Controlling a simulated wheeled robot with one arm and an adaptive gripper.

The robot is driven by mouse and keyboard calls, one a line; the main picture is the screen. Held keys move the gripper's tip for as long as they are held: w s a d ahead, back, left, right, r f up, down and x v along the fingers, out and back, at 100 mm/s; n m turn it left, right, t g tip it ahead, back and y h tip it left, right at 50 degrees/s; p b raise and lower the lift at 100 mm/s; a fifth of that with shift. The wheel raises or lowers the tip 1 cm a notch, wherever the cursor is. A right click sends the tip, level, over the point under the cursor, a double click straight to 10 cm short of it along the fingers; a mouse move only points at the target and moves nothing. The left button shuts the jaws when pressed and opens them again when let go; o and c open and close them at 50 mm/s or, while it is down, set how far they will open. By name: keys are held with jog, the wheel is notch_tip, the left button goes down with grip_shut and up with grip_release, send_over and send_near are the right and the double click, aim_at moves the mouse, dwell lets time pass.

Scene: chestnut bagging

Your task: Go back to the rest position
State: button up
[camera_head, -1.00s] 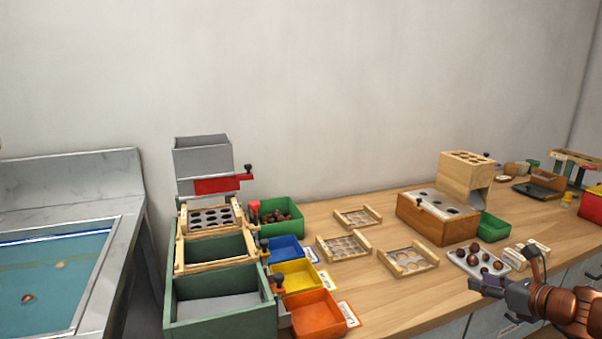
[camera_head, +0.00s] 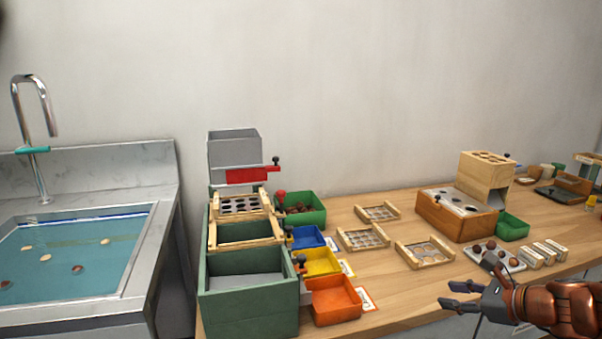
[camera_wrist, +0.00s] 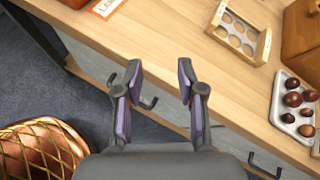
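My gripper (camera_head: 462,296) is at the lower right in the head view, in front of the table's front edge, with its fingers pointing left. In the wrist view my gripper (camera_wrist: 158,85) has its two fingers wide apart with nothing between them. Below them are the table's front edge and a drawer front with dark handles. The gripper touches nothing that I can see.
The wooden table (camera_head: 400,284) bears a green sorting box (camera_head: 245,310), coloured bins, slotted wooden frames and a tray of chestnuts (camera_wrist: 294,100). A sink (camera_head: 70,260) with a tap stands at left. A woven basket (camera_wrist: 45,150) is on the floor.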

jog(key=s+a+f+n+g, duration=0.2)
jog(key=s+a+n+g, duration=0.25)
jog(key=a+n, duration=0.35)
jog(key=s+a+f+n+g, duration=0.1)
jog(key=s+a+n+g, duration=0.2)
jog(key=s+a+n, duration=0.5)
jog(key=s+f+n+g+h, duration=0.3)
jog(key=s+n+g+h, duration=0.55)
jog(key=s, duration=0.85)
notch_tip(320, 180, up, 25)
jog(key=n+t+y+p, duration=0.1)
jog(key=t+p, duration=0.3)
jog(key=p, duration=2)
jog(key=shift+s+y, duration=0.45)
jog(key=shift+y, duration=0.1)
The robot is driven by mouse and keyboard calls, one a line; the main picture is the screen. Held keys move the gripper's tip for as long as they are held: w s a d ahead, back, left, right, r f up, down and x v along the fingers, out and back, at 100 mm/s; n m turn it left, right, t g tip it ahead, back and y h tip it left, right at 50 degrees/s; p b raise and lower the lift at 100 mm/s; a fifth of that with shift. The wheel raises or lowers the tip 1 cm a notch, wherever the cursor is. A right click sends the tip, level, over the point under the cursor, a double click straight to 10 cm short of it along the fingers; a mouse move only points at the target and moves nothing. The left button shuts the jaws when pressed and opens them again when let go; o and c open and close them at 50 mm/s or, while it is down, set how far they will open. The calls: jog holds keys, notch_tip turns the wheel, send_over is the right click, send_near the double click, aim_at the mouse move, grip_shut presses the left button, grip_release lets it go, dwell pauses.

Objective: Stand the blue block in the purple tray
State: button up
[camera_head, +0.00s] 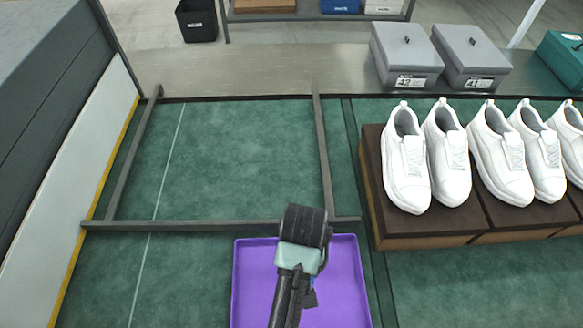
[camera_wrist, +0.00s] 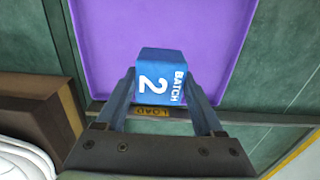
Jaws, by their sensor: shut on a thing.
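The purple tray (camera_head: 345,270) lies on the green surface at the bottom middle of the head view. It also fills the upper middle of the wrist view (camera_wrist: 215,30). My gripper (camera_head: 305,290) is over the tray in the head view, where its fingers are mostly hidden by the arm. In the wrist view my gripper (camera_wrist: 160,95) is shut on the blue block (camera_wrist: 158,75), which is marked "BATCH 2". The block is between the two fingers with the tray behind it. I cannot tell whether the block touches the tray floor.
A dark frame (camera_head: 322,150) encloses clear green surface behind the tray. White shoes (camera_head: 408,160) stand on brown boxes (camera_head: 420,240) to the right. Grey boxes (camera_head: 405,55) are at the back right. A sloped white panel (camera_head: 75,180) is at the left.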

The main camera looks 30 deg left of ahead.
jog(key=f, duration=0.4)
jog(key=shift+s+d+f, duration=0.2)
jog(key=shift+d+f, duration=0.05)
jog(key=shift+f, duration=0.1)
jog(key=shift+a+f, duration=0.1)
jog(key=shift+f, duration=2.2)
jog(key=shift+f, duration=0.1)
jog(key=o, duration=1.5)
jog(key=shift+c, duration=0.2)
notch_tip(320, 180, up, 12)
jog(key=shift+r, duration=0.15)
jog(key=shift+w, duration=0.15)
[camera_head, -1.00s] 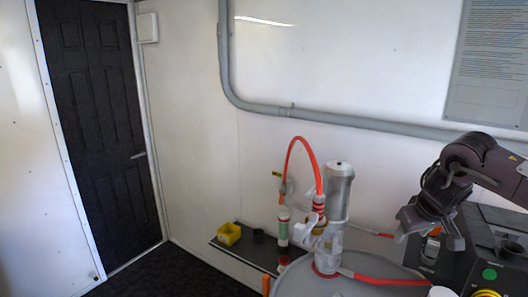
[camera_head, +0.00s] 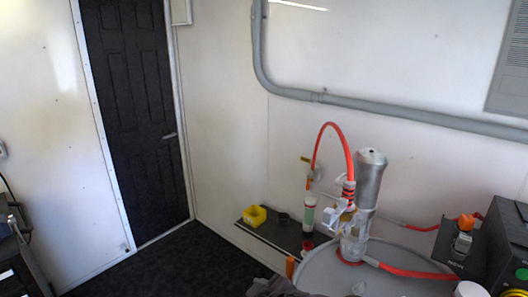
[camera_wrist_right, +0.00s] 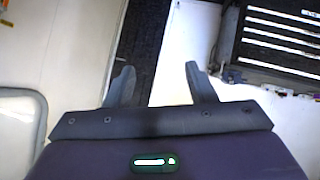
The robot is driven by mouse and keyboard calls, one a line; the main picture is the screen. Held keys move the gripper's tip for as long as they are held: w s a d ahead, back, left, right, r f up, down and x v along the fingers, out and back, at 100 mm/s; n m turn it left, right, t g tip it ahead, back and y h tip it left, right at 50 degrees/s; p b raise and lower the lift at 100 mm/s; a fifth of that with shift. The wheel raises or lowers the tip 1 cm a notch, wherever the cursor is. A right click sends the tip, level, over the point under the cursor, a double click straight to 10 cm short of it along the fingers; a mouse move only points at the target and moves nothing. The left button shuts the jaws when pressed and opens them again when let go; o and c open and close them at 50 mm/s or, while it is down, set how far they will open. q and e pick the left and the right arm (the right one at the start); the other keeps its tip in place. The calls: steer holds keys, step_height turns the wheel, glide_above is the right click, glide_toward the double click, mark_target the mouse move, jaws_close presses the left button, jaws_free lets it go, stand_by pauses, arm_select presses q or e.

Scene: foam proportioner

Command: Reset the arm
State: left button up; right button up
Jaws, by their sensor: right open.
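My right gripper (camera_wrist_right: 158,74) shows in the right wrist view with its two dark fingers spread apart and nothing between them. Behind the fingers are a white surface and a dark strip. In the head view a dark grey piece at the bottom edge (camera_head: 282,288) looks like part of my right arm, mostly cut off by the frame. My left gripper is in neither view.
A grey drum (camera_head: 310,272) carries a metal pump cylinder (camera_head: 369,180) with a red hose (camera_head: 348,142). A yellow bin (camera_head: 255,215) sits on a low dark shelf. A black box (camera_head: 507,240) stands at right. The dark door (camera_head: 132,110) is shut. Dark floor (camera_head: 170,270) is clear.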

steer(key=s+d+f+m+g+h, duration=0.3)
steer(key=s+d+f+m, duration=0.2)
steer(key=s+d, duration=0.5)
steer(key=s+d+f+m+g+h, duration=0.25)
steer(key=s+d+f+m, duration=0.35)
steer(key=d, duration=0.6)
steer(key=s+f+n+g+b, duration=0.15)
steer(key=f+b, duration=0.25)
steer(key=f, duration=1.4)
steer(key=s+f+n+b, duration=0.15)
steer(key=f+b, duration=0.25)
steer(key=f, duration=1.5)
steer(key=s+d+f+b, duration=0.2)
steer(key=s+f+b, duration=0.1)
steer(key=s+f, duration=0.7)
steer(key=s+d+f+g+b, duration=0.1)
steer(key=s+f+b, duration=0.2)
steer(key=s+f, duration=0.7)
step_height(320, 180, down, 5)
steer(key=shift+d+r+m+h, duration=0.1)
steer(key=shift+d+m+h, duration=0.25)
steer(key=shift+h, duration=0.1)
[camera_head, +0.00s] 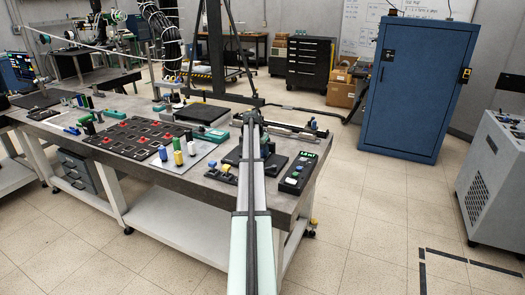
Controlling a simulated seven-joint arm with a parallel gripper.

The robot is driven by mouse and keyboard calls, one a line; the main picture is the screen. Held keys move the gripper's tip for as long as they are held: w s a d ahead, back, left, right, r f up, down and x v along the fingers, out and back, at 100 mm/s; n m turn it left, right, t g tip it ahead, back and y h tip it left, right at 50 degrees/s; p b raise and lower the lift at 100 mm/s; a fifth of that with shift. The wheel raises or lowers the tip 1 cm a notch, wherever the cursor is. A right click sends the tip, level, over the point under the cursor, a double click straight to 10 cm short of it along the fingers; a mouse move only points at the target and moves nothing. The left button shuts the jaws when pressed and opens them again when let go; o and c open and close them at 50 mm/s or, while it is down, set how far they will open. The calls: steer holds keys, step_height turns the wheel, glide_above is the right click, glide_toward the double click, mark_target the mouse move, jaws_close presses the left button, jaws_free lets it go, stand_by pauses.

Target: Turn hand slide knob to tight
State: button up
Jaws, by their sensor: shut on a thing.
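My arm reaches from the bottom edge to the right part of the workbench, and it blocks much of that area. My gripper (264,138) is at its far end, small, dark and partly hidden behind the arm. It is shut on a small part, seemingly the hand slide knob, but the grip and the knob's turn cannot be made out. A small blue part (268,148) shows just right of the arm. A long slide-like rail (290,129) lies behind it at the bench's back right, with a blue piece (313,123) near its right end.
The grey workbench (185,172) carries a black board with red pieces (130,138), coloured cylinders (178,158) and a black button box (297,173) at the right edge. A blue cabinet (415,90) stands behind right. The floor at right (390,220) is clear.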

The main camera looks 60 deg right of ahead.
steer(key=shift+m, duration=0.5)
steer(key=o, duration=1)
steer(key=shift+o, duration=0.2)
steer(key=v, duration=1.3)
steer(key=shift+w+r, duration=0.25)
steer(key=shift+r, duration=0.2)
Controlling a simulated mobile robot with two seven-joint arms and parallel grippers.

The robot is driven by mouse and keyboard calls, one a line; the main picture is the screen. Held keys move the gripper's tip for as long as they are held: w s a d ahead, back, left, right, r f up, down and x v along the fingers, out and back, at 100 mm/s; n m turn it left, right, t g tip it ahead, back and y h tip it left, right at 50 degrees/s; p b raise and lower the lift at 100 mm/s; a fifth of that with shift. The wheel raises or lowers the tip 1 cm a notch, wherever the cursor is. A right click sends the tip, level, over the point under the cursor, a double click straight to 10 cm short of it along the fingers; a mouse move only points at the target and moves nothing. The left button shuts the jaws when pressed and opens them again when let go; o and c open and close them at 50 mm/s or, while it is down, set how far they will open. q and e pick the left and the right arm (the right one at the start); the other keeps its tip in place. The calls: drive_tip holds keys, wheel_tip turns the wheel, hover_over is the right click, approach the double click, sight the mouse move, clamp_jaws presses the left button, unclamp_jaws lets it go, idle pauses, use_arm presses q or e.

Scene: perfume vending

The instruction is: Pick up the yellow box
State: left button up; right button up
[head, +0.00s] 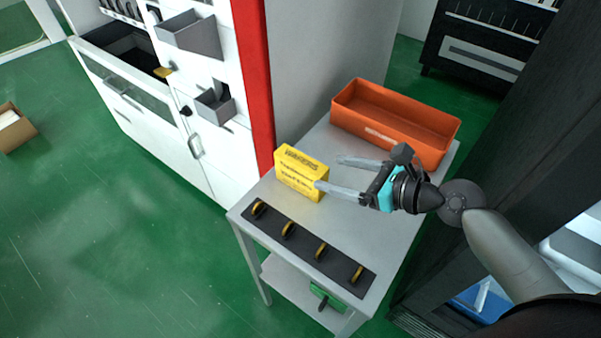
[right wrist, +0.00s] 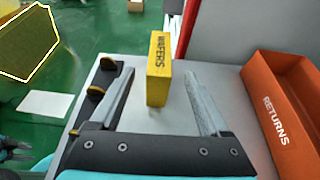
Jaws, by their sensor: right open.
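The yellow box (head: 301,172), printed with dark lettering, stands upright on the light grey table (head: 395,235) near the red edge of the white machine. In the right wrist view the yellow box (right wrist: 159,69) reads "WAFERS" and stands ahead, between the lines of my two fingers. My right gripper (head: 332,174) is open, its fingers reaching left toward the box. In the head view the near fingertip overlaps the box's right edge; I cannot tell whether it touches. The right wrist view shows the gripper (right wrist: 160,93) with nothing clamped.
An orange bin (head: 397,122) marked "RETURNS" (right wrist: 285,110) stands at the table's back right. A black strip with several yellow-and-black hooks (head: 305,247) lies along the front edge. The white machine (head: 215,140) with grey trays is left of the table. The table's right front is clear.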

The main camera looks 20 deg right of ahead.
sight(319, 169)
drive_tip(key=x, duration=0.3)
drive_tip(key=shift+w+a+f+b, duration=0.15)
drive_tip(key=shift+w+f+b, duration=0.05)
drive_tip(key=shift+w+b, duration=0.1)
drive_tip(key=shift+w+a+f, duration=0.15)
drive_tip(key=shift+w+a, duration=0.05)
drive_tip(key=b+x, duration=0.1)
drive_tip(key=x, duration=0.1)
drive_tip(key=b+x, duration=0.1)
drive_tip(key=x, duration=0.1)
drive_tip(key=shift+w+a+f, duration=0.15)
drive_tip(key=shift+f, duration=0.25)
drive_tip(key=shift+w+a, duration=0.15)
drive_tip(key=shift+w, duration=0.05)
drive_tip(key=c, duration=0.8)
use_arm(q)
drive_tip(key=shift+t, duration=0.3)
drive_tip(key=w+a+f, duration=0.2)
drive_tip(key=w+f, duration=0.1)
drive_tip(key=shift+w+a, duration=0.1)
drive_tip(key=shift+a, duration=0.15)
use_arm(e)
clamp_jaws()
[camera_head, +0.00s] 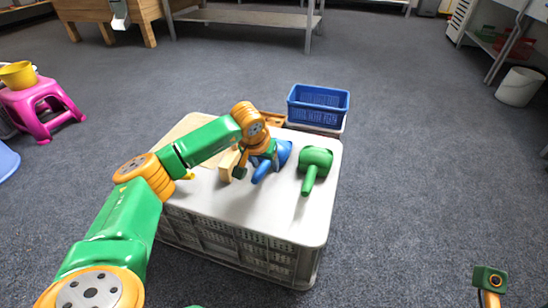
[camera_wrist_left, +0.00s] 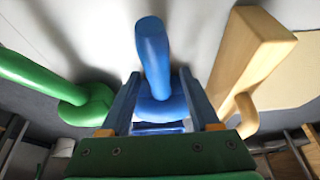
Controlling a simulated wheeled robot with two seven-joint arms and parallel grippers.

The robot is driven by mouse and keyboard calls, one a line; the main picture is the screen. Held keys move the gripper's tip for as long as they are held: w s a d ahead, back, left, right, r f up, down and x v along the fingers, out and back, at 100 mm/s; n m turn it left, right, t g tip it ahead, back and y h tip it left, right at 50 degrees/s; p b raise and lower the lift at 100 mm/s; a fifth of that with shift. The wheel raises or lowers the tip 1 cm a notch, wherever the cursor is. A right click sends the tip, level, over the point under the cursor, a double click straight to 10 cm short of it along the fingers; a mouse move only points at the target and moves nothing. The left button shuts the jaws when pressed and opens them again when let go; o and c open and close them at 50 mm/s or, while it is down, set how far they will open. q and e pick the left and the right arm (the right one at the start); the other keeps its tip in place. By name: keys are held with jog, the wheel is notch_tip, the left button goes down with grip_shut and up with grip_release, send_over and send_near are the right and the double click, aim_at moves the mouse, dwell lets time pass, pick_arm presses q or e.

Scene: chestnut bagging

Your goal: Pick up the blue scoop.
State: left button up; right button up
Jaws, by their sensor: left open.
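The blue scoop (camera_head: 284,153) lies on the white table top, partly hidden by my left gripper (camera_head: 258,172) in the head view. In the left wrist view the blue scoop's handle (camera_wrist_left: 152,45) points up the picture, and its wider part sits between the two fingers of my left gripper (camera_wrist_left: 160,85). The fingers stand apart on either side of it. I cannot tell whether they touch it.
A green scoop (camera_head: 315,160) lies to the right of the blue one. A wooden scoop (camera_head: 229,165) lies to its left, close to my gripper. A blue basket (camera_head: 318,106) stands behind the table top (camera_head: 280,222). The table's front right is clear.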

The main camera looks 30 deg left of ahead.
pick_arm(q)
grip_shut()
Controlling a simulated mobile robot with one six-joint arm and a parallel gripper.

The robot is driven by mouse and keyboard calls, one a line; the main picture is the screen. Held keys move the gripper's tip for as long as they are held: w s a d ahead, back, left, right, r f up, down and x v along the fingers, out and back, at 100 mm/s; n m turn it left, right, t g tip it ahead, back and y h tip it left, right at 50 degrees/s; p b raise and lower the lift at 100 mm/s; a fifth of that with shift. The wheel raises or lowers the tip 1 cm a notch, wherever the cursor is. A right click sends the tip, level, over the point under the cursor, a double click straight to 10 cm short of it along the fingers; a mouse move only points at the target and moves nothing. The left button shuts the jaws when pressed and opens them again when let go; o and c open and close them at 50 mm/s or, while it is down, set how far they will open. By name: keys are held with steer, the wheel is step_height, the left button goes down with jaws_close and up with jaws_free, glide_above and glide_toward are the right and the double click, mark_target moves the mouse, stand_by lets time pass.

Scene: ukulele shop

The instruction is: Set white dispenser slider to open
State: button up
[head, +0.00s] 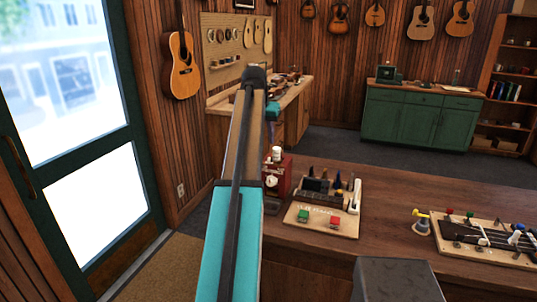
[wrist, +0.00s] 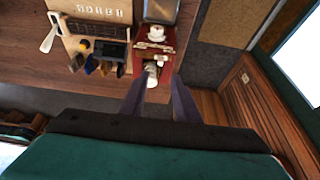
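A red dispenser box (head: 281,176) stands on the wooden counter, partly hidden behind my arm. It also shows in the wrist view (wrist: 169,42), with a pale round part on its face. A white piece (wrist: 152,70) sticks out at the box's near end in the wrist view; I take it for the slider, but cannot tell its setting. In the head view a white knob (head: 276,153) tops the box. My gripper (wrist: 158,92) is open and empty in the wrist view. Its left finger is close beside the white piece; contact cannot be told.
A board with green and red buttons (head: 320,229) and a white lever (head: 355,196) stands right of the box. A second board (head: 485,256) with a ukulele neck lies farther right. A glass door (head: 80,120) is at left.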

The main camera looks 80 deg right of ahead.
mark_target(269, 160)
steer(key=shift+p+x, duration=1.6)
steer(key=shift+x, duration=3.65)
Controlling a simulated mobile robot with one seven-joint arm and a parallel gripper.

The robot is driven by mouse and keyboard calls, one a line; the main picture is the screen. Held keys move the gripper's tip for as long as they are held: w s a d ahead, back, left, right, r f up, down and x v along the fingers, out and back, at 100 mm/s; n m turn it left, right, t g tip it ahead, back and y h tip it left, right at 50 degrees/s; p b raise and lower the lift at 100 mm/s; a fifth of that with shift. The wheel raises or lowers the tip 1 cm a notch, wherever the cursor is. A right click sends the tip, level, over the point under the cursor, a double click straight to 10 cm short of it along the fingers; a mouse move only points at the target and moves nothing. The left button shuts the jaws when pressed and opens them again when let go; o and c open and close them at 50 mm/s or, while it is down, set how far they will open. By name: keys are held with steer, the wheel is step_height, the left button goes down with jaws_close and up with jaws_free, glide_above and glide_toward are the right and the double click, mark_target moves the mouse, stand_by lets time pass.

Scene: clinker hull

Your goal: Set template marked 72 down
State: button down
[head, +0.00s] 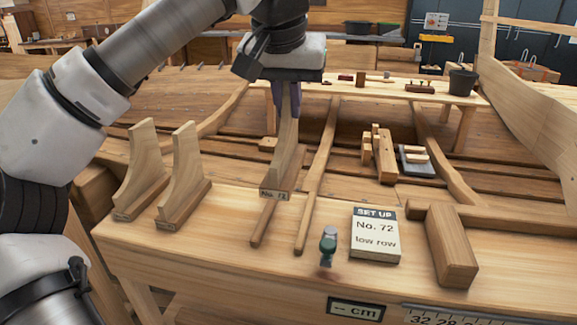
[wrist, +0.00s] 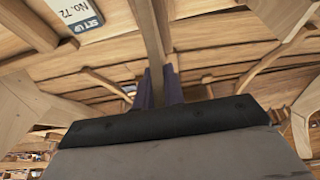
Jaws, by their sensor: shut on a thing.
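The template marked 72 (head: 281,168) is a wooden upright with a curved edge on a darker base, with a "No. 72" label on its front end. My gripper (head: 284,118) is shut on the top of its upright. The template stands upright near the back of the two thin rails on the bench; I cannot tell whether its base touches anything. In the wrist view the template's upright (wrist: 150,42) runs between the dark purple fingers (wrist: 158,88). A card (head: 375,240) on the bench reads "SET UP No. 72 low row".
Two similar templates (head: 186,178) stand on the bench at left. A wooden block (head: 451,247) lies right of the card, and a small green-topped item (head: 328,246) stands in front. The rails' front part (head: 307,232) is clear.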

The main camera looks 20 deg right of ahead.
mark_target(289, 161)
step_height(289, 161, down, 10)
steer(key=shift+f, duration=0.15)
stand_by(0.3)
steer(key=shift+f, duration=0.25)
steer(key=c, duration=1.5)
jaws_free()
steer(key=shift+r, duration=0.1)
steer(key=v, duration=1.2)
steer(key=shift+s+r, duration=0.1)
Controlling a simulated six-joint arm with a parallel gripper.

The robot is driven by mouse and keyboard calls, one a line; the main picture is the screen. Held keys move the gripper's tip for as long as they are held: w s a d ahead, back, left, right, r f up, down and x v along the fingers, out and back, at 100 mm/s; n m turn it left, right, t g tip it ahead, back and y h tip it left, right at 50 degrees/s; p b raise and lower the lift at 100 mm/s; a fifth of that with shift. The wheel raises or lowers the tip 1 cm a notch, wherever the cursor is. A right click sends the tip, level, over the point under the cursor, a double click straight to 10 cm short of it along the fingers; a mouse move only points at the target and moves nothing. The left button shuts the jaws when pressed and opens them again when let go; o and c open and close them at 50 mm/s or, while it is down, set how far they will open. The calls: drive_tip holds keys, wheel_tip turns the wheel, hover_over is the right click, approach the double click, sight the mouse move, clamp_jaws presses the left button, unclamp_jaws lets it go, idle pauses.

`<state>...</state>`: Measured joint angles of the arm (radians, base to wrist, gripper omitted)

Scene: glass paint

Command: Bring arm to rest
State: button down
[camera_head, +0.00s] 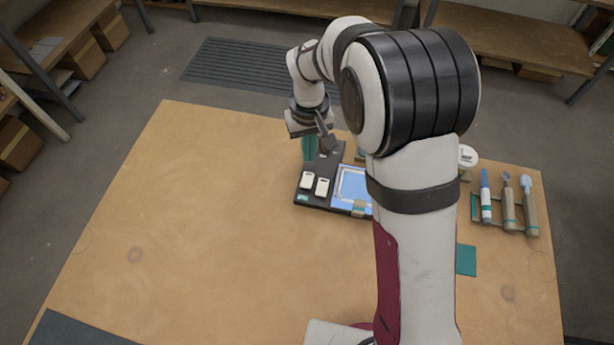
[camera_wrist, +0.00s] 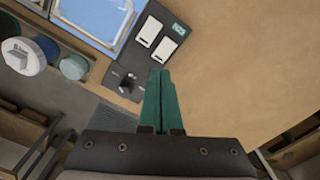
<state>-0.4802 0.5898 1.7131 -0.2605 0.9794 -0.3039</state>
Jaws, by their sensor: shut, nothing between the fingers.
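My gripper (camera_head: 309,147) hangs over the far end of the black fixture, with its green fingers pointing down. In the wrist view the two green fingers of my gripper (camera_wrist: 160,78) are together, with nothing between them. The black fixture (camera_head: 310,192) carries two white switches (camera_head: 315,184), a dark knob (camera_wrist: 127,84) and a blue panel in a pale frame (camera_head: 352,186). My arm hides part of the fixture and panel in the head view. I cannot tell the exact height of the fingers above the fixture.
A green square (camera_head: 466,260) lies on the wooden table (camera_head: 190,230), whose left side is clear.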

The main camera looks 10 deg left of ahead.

--

Stated exercise:
The lines to be extracted begin at the line containing "Scene: glass paint" and continue through the final line of the material above, both ends included. Reproduce them exactly, without the pictures.

Response:
Scene: glass paint

Command: Bring arm to rest
State: button down
[camera_head, +0.00s] 
[camera_wrist, +0.00s] 
<state>-0.4802 0.5898 1.7131 -0.2605 0.9794 -0.3039</state>
Jaws, by their sensor: shut, nothing between the fingers.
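My gripper (camera_head: 309,147) hangs over the far end of the black fixture, with its green fingers pointing down. In the wrist view the two green fingers of my gripper (camera_wrist: 160,78) are together, with nothing between them. The black fixture (camera_head: 310,192) carries two white switches (camera_head: 315,184), a dark knob (camera_wrist: 127,84) and a blue panel in a pale frame (camera_head: 352,186). My arm hides part of the fixture and panel in the head view. I cannot tell the exact height of the fingers above the fixture.
A green square (camera_head: 466,260) lies on the wooden table (camera_head: 190,230), whose left side is clear.

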The main camera looks 10 deg left of ahead.

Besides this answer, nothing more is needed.